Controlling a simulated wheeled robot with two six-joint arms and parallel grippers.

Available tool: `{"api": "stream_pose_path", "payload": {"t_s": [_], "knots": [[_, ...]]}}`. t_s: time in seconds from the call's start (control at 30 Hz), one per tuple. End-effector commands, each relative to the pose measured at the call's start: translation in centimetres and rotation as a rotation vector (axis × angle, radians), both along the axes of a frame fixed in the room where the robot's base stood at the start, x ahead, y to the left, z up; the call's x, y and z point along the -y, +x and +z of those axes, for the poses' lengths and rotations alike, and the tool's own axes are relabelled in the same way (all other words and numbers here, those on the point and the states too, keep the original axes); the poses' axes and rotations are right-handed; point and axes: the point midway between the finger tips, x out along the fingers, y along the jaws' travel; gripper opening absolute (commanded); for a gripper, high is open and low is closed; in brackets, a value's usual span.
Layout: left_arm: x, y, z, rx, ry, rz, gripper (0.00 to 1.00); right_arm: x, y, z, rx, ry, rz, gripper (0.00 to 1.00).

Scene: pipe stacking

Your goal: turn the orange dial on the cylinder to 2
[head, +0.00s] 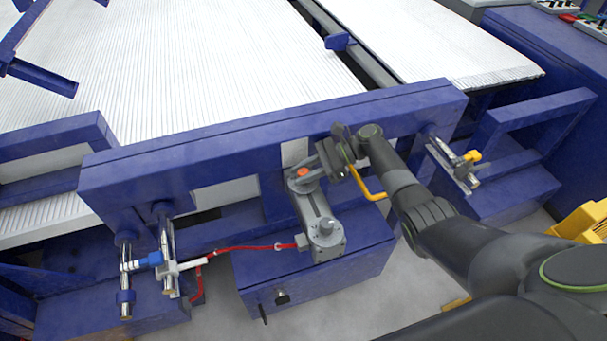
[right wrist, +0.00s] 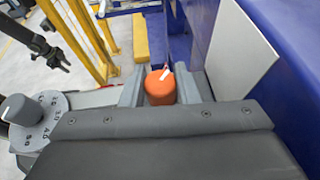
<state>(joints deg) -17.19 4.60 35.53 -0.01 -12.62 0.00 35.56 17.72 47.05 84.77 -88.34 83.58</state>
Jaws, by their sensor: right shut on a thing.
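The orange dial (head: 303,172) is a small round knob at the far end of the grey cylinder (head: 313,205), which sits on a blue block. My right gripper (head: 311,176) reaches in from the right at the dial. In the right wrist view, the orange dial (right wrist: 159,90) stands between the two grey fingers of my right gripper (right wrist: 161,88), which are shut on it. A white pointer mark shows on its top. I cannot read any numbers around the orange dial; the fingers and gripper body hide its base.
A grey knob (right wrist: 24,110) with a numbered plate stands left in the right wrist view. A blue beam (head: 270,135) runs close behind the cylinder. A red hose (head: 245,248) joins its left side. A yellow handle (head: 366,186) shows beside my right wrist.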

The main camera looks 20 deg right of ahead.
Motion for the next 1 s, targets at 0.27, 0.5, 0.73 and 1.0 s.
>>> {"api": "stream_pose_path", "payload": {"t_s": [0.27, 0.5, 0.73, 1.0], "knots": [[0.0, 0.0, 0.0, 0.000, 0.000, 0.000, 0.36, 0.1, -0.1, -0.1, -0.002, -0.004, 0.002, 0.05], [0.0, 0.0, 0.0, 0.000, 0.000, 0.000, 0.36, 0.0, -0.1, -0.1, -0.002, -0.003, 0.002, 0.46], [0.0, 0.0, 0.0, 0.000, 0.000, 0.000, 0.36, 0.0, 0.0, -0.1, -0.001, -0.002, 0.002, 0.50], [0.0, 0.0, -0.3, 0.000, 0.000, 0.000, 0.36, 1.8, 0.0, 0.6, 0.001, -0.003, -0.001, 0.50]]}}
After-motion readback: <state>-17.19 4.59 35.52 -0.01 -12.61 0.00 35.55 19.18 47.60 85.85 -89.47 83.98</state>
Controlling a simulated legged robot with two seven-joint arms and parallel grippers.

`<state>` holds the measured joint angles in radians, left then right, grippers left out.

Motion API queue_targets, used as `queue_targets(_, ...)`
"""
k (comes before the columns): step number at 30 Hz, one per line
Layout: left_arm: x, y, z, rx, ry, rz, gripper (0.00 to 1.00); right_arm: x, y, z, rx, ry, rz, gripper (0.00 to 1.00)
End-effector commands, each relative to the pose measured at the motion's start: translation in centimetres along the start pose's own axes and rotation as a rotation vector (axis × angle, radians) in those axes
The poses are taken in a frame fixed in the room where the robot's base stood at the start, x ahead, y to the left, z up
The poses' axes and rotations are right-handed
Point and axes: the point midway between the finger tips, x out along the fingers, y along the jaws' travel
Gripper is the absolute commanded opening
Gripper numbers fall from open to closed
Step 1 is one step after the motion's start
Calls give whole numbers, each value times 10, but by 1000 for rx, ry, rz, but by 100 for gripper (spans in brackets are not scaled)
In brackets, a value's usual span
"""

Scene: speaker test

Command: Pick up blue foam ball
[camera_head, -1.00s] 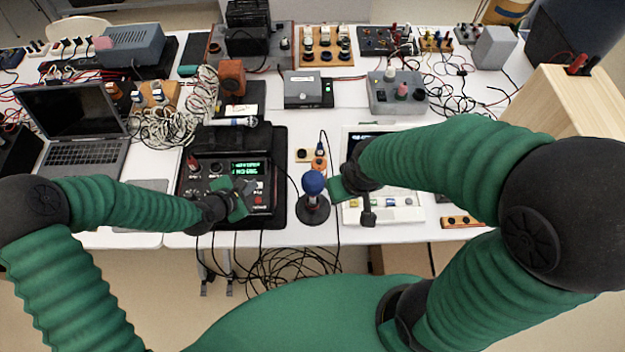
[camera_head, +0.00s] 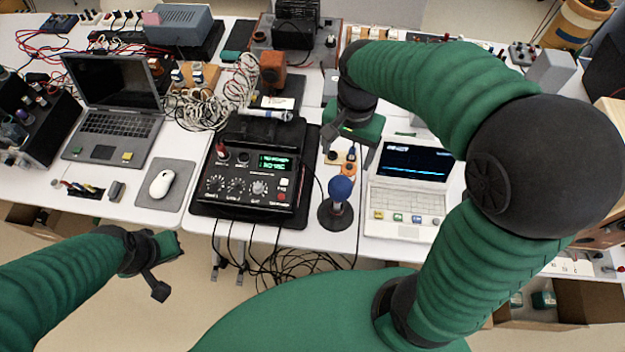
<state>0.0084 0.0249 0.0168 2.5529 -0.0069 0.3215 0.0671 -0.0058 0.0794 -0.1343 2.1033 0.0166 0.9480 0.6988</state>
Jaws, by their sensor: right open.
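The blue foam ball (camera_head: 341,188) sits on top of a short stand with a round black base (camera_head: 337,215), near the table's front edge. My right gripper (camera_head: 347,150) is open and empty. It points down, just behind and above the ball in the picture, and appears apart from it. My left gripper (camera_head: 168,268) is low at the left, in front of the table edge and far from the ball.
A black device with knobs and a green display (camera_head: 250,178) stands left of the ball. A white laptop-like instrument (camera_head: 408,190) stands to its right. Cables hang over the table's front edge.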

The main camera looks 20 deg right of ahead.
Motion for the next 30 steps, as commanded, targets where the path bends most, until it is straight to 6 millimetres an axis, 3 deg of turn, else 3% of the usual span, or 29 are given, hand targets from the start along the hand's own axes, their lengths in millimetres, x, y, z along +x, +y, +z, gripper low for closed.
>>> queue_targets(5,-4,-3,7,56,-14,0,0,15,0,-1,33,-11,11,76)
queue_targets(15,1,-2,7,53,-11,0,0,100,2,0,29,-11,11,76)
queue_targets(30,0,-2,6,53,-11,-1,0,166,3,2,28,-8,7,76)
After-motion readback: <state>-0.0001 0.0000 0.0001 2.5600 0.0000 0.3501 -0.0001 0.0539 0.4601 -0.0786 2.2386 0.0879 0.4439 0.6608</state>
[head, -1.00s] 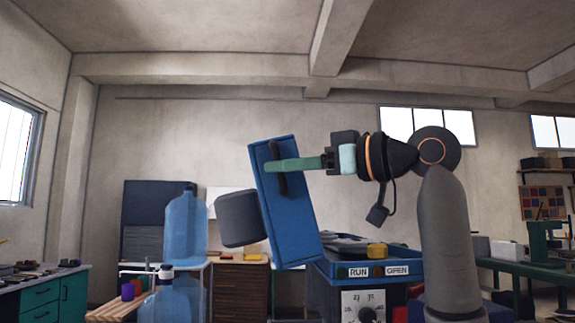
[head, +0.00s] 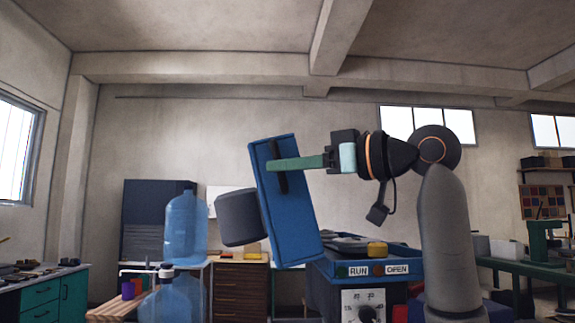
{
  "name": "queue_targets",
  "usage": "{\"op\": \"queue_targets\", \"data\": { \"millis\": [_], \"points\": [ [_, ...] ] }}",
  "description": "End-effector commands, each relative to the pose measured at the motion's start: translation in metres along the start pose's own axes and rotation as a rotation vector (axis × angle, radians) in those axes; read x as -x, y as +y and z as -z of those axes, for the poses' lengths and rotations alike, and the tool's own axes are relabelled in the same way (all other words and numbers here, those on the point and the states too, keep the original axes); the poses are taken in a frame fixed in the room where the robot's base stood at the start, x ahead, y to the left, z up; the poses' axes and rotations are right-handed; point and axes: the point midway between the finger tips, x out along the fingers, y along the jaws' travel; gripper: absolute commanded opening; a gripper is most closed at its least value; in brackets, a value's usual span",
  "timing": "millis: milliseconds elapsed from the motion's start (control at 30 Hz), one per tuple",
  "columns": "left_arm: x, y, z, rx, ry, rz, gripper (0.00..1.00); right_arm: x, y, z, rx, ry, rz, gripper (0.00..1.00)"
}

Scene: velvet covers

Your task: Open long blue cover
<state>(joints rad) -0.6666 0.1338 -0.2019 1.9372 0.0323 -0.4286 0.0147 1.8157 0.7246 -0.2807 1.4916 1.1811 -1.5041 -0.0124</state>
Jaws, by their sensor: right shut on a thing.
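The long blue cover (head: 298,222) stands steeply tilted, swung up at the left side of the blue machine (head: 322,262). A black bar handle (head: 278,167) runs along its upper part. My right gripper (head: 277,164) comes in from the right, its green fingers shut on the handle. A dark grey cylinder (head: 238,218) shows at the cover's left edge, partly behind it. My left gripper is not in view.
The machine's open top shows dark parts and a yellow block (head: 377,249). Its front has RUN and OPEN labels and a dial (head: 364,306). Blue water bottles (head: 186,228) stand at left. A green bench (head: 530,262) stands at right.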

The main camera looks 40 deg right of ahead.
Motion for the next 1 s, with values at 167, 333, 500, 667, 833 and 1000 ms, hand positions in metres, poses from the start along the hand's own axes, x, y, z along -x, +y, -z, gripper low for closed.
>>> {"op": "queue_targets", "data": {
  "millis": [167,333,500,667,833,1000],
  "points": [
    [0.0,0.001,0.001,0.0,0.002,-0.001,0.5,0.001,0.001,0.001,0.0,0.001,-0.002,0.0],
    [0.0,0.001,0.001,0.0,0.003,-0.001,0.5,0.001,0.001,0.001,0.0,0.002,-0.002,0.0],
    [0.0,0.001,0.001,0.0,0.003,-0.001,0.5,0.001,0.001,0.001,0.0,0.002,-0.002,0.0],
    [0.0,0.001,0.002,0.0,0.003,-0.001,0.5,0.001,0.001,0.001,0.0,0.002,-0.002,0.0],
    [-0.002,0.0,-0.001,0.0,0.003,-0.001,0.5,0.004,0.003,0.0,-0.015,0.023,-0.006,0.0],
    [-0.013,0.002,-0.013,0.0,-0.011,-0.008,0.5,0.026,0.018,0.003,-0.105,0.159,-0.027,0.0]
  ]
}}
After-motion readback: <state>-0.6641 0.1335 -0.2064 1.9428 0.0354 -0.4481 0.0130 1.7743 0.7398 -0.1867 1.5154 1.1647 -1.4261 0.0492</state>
○ ○ ○
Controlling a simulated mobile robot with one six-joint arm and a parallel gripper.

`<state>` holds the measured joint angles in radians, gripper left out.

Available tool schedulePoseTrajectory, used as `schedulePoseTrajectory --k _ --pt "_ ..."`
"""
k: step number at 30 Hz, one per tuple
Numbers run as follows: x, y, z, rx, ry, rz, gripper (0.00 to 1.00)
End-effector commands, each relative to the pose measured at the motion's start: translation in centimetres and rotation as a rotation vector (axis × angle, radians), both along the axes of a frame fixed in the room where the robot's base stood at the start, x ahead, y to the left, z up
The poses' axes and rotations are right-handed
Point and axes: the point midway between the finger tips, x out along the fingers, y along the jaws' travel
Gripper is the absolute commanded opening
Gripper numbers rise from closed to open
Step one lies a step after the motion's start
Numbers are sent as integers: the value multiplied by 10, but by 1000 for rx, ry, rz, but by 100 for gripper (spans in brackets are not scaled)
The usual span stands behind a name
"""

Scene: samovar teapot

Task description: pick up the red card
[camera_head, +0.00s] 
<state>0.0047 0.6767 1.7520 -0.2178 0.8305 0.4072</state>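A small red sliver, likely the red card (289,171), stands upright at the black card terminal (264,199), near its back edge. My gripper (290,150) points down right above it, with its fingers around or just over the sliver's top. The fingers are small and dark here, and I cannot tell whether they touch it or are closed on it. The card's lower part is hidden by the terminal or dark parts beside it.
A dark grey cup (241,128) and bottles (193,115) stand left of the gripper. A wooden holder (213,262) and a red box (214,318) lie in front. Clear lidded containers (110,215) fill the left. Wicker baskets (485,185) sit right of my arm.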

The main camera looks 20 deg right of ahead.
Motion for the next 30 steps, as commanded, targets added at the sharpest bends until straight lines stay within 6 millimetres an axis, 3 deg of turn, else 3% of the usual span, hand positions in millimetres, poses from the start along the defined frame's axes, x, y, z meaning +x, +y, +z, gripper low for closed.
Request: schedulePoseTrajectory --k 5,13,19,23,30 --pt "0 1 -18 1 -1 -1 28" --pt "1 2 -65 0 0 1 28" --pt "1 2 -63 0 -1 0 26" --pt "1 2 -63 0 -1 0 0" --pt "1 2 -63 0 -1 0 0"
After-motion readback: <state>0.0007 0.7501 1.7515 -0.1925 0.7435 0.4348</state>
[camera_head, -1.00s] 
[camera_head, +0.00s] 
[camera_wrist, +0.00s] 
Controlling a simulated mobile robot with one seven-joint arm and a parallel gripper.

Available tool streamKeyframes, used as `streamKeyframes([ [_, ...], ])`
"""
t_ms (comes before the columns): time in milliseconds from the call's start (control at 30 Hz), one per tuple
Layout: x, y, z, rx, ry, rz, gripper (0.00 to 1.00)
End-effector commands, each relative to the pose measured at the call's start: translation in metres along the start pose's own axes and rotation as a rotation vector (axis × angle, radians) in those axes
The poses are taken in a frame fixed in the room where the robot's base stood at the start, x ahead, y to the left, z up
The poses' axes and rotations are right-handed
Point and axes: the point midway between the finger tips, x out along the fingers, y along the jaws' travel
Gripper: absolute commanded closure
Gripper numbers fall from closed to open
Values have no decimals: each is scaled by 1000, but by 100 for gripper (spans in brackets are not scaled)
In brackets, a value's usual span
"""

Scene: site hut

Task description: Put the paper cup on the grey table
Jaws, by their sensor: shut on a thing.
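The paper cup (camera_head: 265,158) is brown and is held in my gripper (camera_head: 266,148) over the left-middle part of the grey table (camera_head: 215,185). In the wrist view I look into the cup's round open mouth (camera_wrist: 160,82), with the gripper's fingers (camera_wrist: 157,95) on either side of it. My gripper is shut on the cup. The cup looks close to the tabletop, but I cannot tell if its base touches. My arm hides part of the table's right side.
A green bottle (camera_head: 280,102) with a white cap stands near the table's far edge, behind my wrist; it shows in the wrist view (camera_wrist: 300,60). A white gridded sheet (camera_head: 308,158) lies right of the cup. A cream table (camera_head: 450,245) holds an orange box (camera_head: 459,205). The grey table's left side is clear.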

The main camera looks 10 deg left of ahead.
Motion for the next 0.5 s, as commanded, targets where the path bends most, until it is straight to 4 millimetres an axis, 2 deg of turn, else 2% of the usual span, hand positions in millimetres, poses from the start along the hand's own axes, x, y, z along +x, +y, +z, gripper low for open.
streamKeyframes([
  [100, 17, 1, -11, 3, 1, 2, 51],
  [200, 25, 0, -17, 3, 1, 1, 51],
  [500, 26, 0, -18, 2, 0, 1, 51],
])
○ ○ ○
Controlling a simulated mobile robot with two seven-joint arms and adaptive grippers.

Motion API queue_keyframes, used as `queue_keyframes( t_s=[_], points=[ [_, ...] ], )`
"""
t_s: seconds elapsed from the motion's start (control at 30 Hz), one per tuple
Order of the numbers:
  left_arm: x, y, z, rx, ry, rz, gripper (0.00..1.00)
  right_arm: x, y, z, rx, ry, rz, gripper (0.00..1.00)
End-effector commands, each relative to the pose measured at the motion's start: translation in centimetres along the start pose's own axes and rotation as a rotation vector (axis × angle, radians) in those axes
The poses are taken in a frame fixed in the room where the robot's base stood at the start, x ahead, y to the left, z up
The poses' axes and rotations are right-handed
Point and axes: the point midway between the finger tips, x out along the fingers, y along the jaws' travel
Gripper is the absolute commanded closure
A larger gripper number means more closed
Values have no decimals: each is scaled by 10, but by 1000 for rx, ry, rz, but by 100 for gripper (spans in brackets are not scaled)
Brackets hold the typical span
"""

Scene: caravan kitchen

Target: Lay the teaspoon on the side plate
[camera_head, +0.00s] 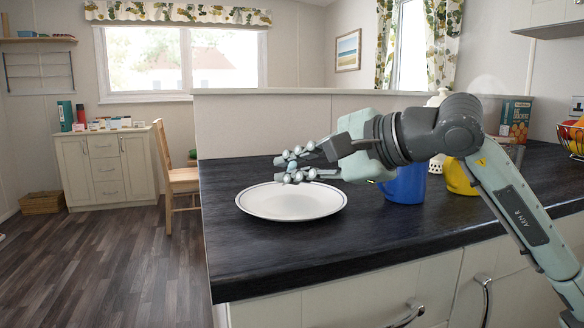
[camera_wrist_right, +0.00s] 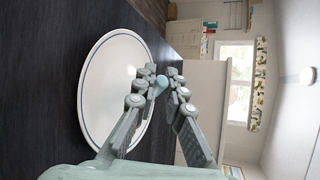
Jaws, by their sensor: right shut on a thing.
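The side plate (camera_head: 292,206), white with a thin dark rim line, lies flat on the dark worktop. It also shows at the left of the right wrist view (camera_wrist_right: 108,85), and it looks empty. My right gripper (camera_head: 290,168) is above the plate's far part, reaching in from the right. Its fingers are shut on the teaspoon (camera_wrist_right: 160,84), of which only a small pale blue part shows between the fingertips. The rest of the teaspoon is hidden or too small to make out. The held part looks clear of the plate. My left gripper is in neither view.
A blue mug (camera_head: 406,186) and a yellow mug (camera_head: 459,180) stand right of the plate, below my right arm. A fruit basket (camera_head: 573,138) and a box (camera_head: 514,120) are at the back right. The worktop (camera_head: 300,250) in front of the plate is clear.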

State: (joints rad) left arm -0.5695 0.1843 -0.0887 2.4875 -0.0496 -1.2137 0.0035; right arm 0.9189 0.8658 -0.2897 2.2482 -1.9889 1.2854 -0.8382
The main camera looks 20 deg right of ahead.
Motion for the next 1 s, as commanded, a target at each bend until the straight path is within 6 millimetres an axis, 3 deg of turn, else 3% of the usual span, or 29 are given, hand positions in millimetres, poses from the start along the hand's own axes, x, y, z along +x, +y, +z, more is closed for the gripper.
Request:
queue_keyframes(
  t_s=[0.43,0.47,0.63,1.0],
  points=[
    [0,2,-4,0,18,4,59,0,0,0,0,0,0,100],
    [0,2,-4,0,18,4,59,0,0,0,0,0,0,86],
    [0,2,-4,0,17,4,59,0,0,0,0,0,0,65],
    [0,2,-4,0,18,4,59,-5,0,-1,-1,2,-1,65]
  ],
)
○ ○ ○
Aim
Keep to the lines above from the line with "Scene: pipe stacking" to the line with "<state>(joints deg) -17.19", and set down exactly those, inclusive, with nothing else and every picture left out.

Response to this exercise
Scene: pipe stacking

Your goal: turn the orange dial on the cylinder to 2
[head, +0.00s] 
[right wrist, +0.00s] 
<state>(joints deg) -17.19 4.60 35.53 -0.01 -12.62 0.00 35.56 17.72 47.05 84.77 -88.34 83.58</state>

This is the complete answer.